3.7.12

The Shack: A book review


I just finished reading The Shack by W. Paul Young, and although I found the book thought-provoking and deep at times, at others, I thought the book dragged on to a disappointing degree.

I wasn’t quite sure what to expect, as I’d heard that this book was good but not really what it was about. That said, I’m glad I only listened to it via my iPod, as I think, had I been physically reading it, I might have gotten tired of it, put it down and not picked it up again. 

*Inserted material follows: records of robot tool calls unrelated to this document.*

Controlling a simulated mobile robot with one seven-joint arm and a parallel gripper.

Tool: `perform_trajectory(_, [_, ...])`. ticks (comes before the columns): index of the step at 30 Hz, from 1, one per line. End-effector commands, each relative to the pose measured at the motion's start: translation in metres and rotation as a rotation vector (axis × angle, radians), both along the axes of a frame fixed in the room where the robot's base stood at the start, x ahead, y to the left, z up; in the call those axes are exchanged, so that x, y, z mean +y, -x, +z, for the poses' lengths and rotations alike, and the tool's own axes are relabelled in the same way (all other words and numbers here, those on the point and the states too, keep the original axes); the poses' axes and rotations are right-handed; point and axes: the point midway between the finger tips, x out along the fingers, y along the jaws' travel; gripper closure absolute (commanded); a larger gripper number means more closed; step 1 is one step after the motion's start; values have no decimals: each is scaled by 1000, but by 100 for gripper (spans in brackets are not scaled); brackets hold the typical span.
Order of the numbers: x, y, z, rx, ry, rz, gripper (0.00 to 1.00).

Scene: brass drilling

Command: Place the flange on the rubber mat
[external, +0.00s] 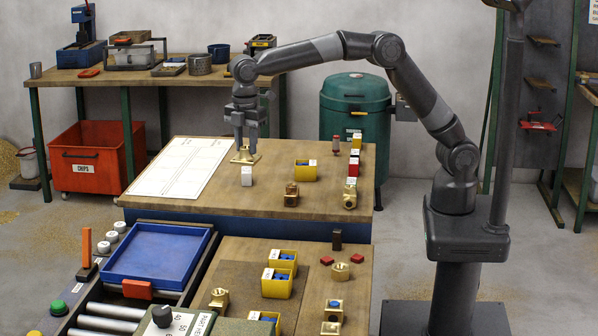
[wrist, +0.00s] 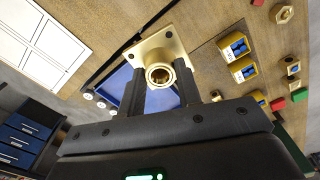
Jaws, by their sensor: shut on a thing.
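The brass flange (external: 245,157) has a square plate with corner holes and a round hollow hub. My gripper (external: 246,145) points down over the back of the upper wooden bench and is shut on it. In the wrist view the flange (wrist: 151,50) sits between the two dark fingers of my gripper (wrist: 162,84), its hub opening facing the camera. I cannot tell whether the flange touches the bench. A dark brown flat patch (external: 238,283), which looks like the rubber mat, lies on the lower bench at the front. Part of it is under yellow bins and a brass fitting.
A white drawing sheet (external: 181,168) lies left of the flange. A yellow bin (external: 305,171) and several small parts stand to the right. A blue tray (external: 153,254) is on the roller conveyor. The upper bench's front edge drops to the lower bench.

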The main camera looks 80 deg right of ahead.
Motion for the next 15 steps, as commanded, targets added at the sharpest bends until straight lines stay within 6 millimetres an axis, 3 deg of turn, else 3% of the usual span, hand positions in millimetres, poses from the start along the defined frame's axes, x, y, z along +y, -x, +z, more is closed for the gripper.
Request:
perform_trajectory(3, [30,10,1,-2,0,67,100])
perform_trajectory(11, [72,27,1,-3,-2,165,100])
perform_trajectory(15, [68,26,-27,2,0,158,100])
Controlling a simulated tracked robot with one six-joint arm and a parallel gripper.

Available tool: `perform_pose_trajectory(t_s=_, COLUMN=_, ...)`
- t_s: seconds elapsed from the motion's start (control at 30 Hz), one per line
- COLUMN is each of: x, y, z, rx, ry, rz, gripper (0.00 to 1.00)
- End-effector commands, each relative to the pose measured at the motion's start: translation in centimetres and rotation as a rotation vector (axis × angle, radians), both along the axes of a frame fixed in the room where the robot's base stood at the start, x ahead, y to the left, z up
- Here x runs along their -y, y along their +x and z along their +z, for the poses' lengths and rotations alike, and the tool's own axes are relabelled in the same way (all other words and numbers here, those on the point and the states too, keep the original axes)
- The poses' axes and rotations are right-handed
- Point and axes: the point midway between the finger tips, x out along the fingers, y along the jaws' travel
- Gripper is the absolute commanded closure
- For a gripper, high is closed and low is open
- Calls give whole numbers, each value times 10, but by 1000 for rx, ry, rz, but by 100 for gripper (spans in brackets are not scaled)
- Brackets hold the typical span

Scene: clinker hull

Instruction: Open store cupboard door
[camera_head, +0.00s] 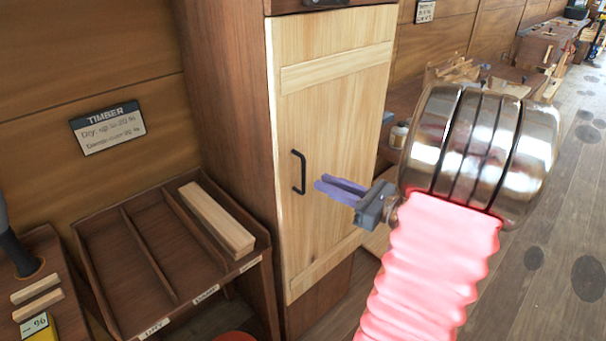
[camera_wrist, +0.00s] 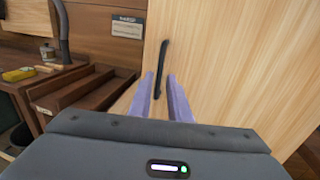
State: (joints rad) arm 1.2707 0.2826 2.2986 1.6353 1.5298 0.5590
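The store cupboard door (camera_head: 335,130) is pale wood with two cross battens and looks closed against the dark brown cupboard (camera_head: 235,110). Its black bar handle (camera_head: 299,172) stands upright at the door's left side. My gripper (camera_head: 318,183), with purple fingers, is just right of the handle in the head view, pointing toward the door. In the wrist view the door (camera_wrist: 235,70) fills the right side. The handle (camera_wrist: 161,68) shows beyond and between the two open fingertips (camera_wrist: 160,76). The fingers look empty, and I cannot tell whether they touch the handle.
A timber rack (camera_head: 150,245) with a pale plank (camera_head: 216,218) stands left of the cupboard, under a TIMBER sign (camera_head: 108,128). A workbench (camera_head: 405,95) with bottles is to the right. Wooden floor (camera_head: 550,200) lies open at the right.

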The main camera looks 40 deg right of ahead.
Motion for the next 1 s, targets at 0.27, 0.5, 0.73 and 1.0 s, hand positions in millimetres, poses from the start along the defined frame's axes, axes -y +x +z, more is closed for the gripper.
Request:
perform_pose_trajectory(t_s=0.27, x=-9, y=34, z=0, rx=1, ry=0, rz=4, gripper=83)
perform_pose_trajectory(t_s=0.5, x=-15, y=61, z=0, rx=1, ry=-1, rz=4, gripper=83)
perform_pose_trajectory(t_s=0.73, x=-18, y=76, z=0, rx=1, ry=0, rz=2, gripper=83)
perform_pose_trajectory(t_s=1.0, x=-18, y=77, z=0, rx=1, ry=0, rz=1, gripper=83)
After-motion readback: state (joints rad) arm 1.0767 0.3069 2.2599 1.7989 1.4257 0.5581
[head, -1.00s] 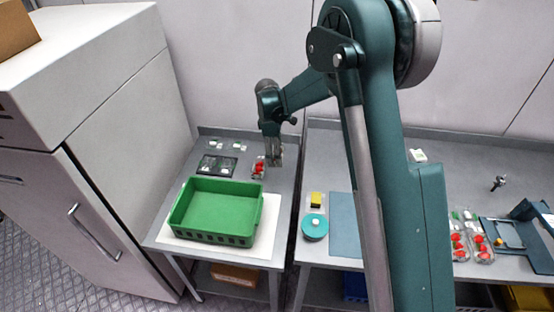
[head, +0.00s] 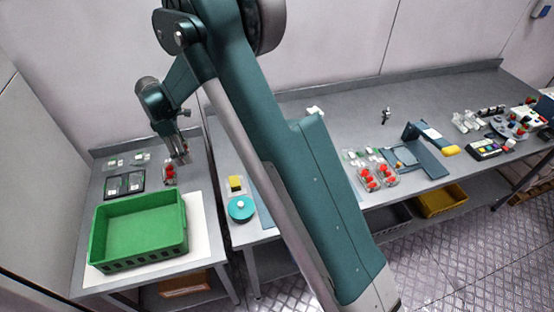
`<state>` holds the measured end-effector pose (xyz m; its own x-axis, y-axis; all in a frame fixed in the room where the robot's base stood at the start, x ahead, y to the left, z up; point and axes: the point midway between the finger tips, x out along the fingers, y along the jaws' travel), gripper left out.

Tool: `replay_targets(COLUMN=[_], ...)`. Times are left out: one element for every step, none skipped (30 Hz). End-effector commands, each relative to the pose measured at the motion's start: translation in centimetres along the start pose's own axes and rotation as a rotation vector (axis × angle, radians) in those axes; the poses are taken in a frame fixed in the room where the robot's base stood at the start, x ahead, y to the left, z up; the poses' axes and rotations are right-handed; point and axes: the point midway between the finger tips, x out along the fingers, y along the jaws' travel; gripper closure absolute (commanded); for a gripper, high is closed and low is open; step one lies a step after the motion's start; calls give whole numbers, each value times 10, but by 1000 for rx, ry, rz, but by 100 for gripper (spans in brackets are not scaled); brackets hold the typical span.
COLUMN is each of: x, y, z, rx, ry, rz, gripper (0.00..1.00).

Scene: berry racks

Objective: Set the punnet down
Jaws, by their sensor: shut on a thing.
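A small clear punnet with red berries (head: 169,173) shows just below and left of the fingertips of my gripper (head: 181,158), over the back of the left bench. My gripper points down and is shut on the punnet. The fingers are small and partly overlap it, so their exact contact is hard to see. I cannot tell whether the punnet's base touches the bench top.
A green crate (head: 183,222) stands on a white board in front. A teal round tub (head: 241,209) and a yellow block (head: 236,184) sit right. Filled punnets (head: 367,179) stand on the right bench.

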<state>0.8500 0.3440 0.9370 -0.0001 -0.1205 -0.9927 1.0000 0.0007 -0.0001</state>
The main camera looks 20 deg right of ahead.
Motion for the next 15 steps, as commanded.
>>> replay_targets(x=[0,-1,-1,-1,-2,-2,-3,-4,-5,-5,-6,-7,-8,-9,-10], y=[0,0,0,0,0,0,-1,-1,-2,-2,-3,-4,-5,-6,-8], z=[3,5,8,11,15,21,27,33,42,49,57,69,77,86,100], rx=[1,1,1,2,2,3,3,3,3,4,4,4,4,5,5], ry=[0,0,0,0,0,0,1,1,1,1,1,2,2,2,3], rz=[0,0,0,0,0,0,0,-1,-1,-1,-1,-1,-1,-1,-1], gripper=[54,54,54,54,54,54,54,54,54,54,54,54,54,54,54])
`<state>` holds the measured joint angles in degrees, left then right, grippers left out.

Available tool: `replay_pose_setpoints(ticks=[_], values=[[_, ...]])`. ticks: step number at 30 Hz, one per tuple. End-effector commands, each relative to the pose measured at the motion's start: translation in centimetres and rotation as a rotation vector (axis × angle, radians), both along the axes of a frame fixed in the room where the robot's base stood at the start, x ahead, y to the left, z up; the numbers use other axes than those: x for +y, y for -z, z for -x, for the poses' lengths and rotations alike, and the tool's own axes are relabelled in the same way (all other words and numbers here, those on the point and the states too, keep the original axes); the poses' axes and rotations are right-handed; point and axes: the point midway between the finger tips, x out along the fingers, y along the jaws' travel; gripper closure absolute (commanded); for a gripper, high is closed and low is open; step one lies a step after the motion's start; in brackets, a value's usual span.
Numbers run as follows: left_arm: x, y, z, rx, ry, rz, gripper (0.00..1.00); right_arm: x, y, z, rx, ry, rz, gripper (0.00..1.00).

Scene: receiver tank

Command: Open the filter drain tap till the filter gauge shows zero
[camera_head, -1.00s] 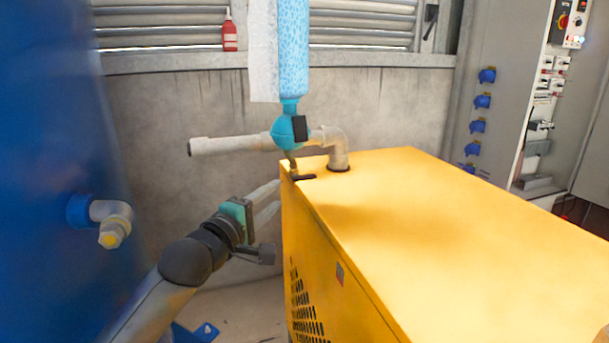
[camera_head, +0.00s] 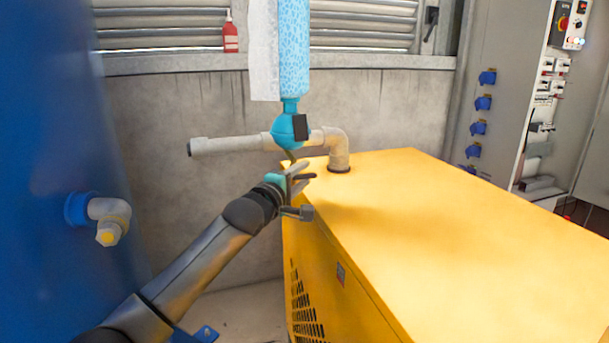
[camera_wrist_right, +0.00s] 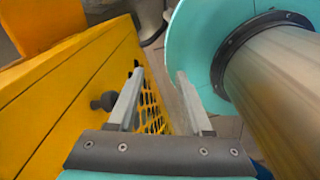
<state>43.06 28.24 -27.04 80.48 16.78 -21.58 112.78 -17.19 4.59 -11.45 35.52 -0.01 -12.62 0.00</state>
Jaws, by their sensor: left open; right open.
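The filter is a teal body (camera_head: 288,132) on a grey pipe, with a light-blue patterned column (camera_head: 294,50) above it. A small black box (camera_head: 300,127) sits on the teal body; I see no dial face or reading on it. The drain tap below the filter is mostly hidden behind my left gripper (camera_head: 307,170). That gripper is open, with its fingers at the tap's place; I cannot tell whether they touch it. My right gripper (camera_wrist_right: 160,74) is open and empty in the right wrist view, beside a yellow cabinet's side (camera_wrist_right: 95,75).
The yellow cabinet (camera_head: 450,230) fills the right of the head view. A blue tank (camera_head: 50,180) with a grey elbow (camera_head: 112,215) stands at left. In the wrist view, a teal flange and thick metallic cylinder (camera_wrist_right: 280,80) are close at right.

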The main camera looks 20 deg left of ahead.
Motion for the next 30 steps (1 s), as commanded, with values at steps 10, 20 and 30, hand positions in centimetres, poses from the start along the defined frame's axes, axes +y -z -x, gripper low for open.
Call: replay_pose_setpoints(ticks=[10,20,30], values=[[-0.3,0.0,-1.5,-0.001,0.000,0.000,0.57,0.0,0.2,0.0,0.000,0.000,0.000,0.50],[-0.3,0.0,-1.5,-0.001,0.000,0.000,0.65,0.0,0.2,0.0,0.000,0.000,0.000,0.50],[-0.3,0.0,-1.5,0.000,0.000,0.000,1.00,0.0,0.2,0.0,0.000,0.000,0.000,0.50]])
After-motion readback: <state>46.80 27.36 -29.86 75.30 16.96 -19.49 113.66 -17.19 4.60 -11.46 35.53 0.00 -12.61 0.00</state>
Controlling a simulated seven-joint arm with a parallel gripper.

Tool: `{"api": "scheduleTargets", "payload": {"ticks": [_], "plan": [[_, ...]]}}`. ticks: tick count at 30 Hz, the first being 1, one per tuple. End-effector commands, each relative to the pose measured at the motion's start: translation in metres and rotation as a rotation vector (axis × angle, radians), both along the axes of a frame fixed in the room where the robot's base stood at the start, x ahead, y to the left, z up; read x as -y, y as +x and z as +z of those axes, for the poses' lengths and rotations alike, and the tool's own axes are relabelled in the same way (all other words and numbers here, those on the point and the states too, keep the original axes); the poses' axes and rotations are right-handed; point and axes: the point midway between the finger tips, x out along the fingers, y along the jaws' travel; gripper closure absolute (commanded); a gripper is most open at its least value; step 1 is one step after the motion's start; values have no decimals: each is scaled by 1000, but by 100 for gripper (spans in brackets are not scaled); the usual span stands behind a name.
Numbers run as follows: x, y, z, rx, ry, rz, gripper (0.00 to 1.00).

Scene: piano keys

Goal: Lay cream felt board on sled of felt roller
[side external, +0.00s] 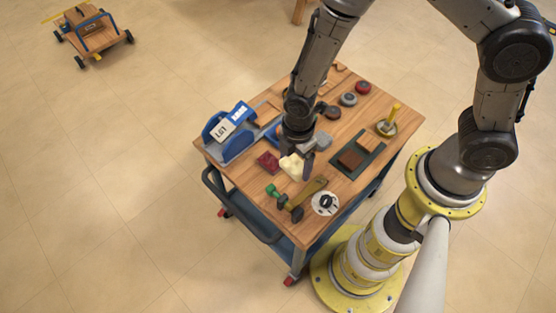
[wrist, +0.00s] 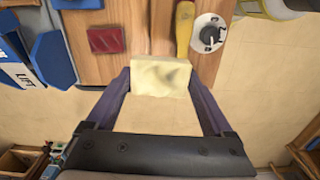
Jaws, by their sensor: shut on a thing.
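The cream felt board (side external: 291,166) is a small pale block. My gripper (side external: 300,163) is shut on it, above the front part of the wooden bench top. In the wrist view the cream board (wrist: 160,78) sits between the two purple fingertips of my gripper (wrist: 158,74). Any gap beneath it is hard to judge. A blue device with a "LIFT" label (side external: 229,133) stands at the bench's left edge, apart from the board. It may be the felt roller; I cannot make out a sled for certain. Its blue parts show in the wrist view (wrist: 50,58).
A dark red block (side external: 268,161) lies left of the board. A yellow-handled tool (side external: 312,190) and a white disc with a black knob (side external: 325,203) lie in front. A dark green tray (side external: 371,146) holds a brown block (side external: 351,158). A yellow post (side external: 393,115) stands at right.

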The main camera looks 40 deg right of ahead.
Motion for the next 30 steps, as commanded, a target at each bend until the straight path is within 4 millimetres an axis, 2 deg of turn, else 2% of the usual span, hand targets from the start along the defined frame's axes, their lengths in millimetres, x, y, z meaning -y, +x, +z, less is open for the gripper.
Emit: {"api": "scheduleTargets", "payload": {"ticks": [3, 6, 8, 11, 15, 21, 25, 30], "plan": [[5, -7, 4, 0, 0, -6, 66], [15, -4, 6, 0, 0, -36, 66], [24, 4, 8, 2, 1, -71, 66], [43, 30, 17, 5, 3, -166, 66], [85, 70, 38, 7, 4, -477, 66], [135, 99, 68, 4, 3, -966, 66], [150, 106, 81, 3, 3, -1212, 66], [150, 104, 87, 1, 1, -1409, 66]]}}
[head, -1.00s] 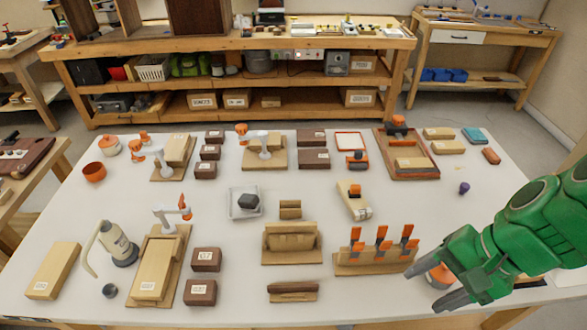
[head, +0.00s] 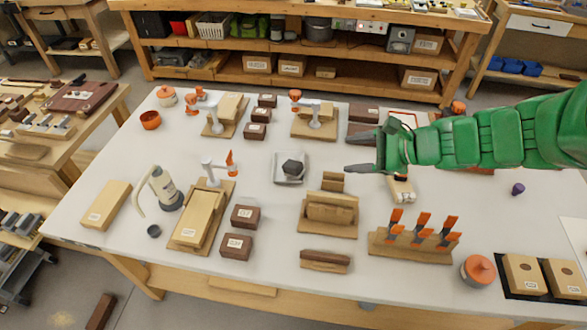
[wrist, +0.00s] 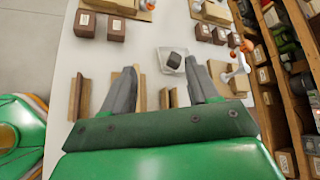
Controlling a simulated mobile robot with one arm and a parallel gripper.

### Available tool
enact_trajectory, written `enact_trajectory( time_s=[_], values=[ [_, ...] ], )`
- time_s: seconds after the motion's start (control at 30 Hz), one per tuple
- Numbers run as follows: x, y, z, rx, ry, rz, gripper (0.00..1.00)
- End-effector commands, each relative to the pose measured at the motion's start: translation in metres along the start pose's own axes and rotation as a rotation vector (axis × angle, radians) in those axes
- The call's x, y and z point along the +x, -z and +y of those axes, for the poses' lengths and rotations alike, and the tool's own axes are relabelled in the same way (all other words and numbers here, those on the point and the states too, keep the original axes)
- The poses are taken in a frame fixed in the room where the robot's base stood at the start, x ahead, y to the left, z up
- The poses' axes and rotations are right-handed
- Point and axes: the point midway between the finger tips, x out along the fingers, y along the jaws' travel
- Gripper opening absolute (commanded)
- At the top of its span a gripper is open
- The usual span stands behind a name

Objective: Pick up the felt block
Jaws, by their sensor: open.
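A dark grey block (head: 292,168), which looks like the felt block, sits in a shallow white tray (head: 279,181) near the middle of the table. The block also shows in the wrist view (wrist: 175,60), ahead of my fingertips and between their lines. My gripper (head: 352,153) is open and empty, above the table to the right of the tray. Its two fingers also show in the wrist view (wrist: 160,78), apart from the block and tray. Nothing hides the block in either view.
A wooden slotted stand (head: 328,215) and a small wooden piece (head: 333,181) stand right of and in front of the tray. Orange-handled tools stand in a rack (head: 410,246) at the front right. Dark labelled boxes (head: 237,246) lie front left. Bare tabletop surrounds the tray.

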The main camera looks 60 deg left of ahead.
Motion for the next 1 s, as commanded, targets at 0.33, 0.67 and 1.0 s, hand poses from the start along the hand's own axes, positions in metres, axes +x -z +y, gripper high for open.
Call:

This novel centers around a man, Mackenzie Allen Phillips, whose daughter, Missy, was abducted while the family camped in Oregon. It appears that the daughter has been brutally murdered by a serial killer who targets young girls, and the girls are never found again. This plunges Mack into a long depression he dubs “The Great Sadness”. When he receives a note in his mailbox three years later from “Papa”, the name which his wife has for God, asking Mack to meet Him at the shack (the scene of Missy’s abduction) Mack reluctantly heads out to meet God for the weekend. Not knowing what to expect, possibly that this is a trick of the killer or a cruel joke, Mack travels to the shack while the rest of his family goes on a weekend away. There, he meets God and is transformed by the experience.

Young’s writing was eloquent and the plot well developed. I could believe the progression of Mack as he went from angry at God to forgiving God (and others), and, although the book was a bit predictable, it was refreshingly so. My issue was the tediousness that began to develop for me towards the end of the novel. In fact, it became so--forgive me--boring, that I had to put the book (iPod) away for several days and come back to it later. I’m not sure why I felt this way, other than that the “theology” of the book got a bit repetitive and dragged on for too long. I understood the challenge the author faced in not being cliché in converting Mack to his belief in God, and not jumping into this faith with both feet after being so hurt. I was glad that Young did not prematurely wrap up the ending, and took his time in “converting” Mack. However, there came a point in the novel where I just got bored. It became a chore to listen to the book, and I couldn’t finish it at that time.

Overall, the book was an interesting read, and thought-provoking at times, but not a book I would reread or buy.